• Do this: Take the lines from the head of the listing through the one bearing "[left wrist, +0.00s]" and copy them exactly, leaving every picture out.

• Material:
==============================

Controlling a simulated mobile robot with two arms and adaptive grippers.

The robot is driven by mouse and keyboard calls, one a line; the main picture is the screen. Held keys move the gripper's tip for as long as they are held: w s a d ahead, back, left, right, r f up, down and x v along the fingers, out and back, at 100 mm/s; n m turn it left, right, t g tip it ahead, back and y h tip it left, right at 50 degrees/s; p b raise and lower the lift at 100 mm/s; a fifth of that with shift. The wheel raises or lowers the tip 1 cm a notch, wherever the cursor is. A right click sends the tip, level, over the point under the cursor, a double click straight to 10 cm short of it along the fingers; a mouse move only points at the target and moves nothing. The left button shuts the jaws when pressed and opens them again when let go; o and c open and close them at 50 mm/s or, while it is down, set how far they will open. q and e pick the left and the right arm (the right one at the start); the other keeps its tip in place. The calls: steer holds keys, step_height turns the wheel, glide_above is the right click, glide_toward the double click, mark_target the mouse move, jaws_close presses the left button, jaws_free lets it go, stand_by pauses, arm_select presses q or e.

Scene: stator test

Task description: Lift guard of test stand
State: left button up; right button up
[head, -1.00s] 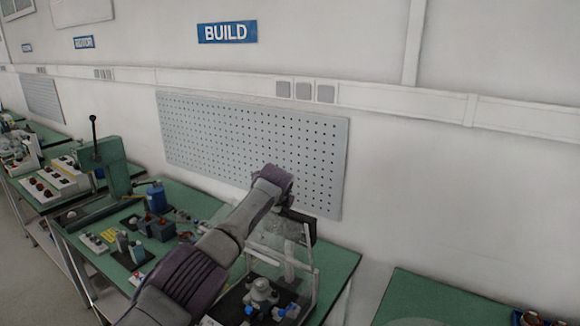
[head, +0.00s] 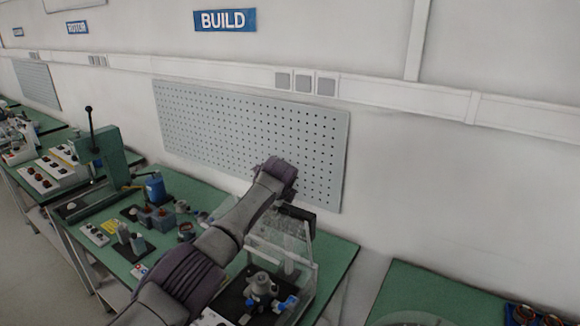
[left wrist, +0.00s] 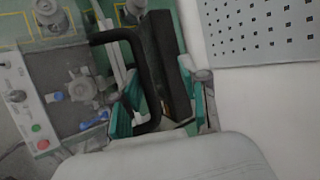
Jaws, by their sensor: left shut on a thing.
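The test stand's clear guard (head: 272,236) shows in the head view, partly behind my left arm. Under it is a grey fixture with blue parts (head: 262,286) on a dark base. The fixture also shows in the left wrist view (left wrist: 82,90). The guard's black handle (left wrist: 104,38) crosses the middle of the left wrist view. My left gripper (left wrist: 158,100), with teal fingertips, is shut on this handle. In the head view the arm hides most of the gripper. Whether the guard is raised is hard to tell. My right gripper is not in view.
A control box (left wrist: 30,105) with red and green buttons stands beside the fixture. A perforated panel (head: 220,125) is on the wall behind. A green press (head: 112,155) and small parts crowd the bench's left. Another green bench (head: 425,290) is at the right.

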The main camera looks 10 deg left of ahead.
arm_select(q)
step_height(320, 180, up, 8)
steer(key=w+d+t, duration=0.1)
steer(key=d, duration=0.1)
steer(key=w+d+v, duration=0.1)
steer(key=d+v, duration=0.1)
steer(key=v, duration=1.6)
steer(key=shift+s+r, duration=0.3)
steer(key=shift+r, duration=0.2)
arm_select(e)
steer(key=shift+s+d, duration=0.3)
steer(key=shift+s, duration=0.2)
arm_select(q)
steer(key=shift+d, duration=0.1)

==============================

• Final answer:
Controlling a simulated mobile robot with two arms and adaptive grippers.

The robot is driven by mouse and keyboard calls, one a line; the main picture is the screen. Held keys move the gripper's tip for as long as they are held: w s a d ahead, back, left, right, r f up, down and x v along the fingers, out and back, at 100 mm/s; n m turn it left, right, t g tip it ahead, back and y h tip it left, right at 50 degrees/s; p b raise and lower the lift at 100 mm/s; a fifth of that with shift. The wheel raises or lowers the tip 1 cm a notch, wherever the cursor is. A right click sends the tip, level, over the point under the cursor, a double click straight to 10 cm short of it along the fingers; a mouse move only points at the target and moves nothing. The left button shuts the jaws when pressed and opens them again when let go; o and c open and close them at 50 mm/s or, while it is down, set how far they will open. q and e pick the left and the right arm (the right one at the start); the other keeps its tip in place. The calls: steer holds keys, step_height turns the wheel, glide_above is the right click, glide_toward the double click, mark_target the mouse move, jaws_close presses the left button, jaws_free lets it go, stand_by pauses, arm_select presses q or e.

Scene: stator test

Task description: Lift guard of test stand
State: left button up; right button up
[head, -1.00s] 
[head, +0.00s] 
[left wrist, +0.00s] 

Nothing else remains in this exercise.